Short problem
Treat the line containing "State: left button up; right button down" as the first line and the final line of the material below as the last; reproduce that range exactly.
━━━ Data section
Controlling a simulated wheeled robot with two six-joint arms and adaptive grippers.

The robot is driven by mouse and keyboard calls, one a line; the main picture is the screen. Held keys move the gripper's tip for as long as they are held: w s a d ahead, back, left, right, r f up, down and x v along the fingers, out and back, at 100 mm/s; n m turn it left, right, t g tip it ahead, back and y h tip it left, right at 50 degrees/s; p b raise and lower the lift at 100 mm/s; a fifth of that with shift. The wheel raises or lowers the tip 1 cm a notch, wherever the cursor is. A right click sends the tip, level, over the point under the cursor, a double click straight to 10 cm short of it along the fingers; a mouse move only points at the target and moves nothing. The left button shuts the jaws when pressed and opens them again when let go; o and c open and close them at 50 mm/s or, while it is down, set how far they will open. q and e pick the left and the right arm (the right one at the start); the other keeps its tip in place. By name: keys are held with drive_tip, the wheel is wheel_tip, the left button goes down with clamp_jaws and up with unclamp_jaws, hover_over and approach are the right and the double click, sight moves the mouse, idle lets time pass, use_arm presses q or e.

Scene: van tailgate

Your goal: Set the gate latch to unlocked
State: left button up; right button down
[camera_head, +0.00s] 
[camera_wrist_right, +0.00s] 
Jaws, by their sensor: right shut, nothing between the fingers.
━━━━━━
Correct output
State: left button up; right button down
[camera_head, +0.00s] 
[camera_wrist_right, +0.00s] 
Jaws, by their sensor: right shut, nothing between the fingers.

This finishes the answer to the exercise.